WHAT YOU ARE ASKED TO DO:
Drop the images; return everything else in the listing below exactly.

(begin)

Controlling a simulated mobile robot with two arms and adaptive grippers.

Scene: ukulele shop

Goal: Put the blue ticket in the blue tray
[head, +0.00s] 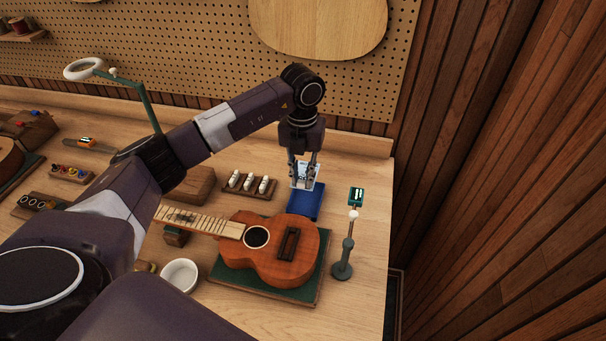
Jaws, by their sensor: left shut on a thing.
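My left gripper (304,180) points down at the right part of the workbench, shut on a small upright ticket (302,171). The ticket's visible face looks pale with dark print and some blue. The fingers hide part of it. The blue tray (305,206) is on the bench directly below and around the gripper in the picture, behind the ukulele. I cannot tell whether the ticket touches the tray. My right gripper is not in view.
A ukulele (273,256) lies on a green mat in front of the tray. A white bowl (180,275) stands near the ukulele.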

(end)

RESPONSE TO THIS EXERCISE:
Controlling a simulated mobile robot with two arms and adaptive grippers.

Scene: ukulele shop

Goal: Put the blue ticket in the blue tray
[head, +0.00s] 
Jaws, by their sensor: left shut on a thing.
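My left gripper (304,180) points down at the right part of the workbench, shut on a small upright ticket (302,171). The ticket's visible face looks pale with dark print and some blue. The fingers hide part of it. The blue tray (305,206) is on the bench directly below and around the gripper in the picture, behind the ukulele. I cannot tell whether the ticket touches the tray. My right gripper is not in view.
A ukulele (273,256) lies on a green mat in front of the tray. A white bowl (180,275) stands near the ukulele.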

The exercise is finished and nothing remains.